Tilda Swinton is Margaret Hall, a comfortable mother of three who lives in a splendid clapboard house on the shores of California's exclusive Lake Tahoe.
But the first time we meet her she's just been buzzed into a gay club in Reno and is warning oily hustler Darby Reese (Josh Lucas) to stay away from her son Beau (Jonathan Tucker).
However, things spiral out of control when Darby ignores the warning and turns up at the house in pursuit of Beau.
After tempting Beau to the family boathouse, the pair scuffle and Darby falls off the pier...and is impaled on an anchor.
The next morning Margaret is walking along the beach and discovers the body: rather than tell the police her first thought is for her son and she disposes of the body in a remote cove.
However, her attempts to conceal the crime fail and it's not long before someone is knocking on her door - but it's not the law.

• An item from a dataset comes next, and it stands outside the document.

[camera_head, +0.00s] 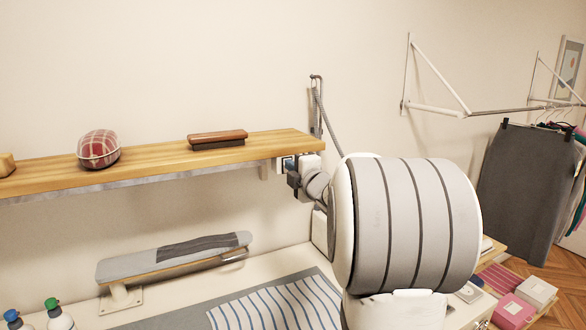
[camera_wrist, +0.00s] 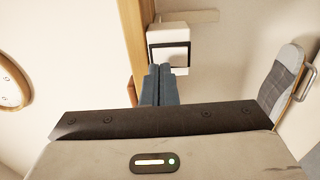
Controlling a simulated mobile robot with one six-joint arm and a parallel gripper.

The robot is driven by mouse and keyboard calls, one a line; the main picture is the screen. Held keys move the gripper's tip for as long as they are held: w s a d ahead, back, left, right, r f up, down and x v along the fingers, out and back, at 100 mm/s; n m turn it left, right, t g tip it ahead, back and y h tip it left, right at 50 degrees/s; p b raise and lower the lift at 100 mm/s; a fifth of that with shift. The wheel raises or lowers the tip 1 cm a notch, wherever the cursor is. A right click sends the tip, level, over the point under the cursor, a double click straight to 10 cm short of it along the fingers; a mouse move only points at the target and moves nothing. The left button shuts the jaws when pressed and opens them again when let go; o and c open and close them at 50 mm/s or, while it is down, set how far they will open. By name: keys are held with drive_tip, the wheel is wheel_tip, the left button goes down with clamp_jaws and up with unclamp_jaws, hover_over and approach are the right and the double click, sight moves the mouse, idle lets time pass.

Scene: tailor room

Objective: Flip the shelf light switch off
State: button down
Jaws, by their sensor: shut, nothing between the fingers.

Alec Spera (Goran Visnjic) shows her a videotape of her son and Darby in a steamy clinch...and informs her he wants $50,000 or it goes to the police.
Based on the 1940s novel The Blank Wall, this is a superior thriller that departs from the tried and tested path when Margaret gets embroiled with her blackmailer.
Swinton's vanity-free performance provides the plot with its main drive as she frantically attempts to raise the cash.
The sympathetic Alec is caught between the desperate Margaret and his blackmail partner, the coolly ruthless Carlie Nagle (Raymond Barry).
The more he sees her desperation to drum up the readies, the more he empathises with her...and the more Carlie turns the screw.
Swinton's flawless portrayal of a mother in crisis is beautifully captured in this rarity - a thriller that dares to be different.